SEATTLE - Pending successful completion of remaining construction, the West Seattle Bridge will reopen as soon as the week of Sep. 12, according to the Seattle Department of Transportation (SDOT).
On March 23, 2020, SDOT closed the West Seattle high-rise bridge to all vehicle traffic. The sudden announcement to close the bridge stemmed from regular inspections that indicated accelerated growth of new and existing structural cracks.
According to SDOT, historically, the high bridge was the city's most-used bridge, carrying an average of over 100,000 cars, trucks, and buses every day.

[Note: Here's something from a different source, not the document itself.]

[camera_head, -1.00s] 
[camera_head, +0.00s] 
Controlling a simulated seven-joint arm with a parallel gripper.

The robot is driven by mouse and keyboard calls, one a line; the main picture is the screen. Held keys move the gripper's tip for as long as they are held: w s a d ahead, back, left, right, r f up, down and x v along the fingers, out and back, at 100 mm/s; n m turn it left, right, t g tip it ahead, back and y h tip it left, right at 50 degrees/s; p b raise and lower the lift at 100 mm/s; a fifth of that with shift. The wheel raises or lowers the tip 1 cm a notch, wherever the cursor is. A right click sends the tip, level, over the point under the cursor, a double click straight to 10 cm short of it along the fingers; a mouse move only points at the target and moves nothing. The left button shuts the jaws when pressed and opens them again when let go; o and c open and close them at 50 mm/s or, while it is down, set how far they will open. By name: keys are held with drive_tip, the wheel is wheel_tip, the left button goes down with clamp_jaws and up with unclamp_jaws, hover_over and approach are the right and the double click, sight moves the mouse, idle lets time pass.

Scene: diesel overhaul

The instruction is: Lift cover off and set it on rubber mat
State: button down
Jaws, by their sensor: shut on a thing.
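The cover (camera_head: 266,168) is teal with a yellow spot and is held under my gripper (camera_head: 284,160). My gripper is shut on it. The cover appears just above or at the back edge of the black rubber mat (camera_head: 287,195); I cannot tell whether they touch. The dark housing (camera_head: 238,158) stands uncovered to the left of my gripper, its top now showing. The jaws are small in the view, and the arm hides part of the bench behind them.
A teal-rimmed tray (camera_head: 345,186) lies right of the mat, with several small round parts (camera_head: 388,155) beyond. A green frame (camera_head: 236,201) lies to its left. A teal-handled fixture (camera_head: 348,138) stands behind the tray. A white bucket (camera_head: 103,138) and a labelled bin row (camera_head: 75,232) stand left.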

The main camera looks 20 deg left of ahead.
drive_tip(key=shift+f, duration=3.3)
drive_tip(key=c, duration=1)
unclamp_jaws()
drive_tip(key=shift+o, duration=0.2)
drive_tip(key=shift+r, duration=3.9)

The closure has caused a significant disruption to traffic in West Seattle, Duwamish Valley neighborhoods, and in Seattle as a whole.
Crews finished pouring structural concrete on May 26, and it takes 28 days for it to fully harden and become strong enough to hold the 20 million pounds of force associated with the new post-tensioning system, according to SDOT. Crews are currently in the process of installing ducts and threading steel cables through the concrete blocks, but must wait for the concrete to finish hardening before they can tighten these cables to strengthen the bridge and prevent future cracking.
"We know that all of West Seattle, South Park, and Georgetown have had the bridge reopening top of mind since it closed. I am still holding out hope for a summer re-opening, but I appreciate SDOT’s announcement today; it lets us know that we’re close – just three months away," said city councilmember Lisa Herbold, who represents West Seattle.
"I’m relieved we finally have a safe and certain reopening date, and I know it's disappointing to many that the concrete strike delays could not be overcome. I urge the project managers to consider extra shifts so the bridge re-opens before schools re-open," said councilmember Alex Pedersen, who chairs the Transportation and Public Utilities Committee. "While I look forward to re-opening this vital regional bridge after more than two years of repairs, this must also be a wake-up call to reprioritize and reinvest in all our aging bridges. In a growing city carved by waterways, forged by the harsh experience of the West Seattle Bridge closure, and armed with the audit of our aging bridges that I obtained for SDOT, all leaders should prioritize the proactive fixing of Seattle’s bridges and so we’ll look to the Executive’s budget proposal this Fall, because the people and businesses of Seattle cannot afford another bridge closure."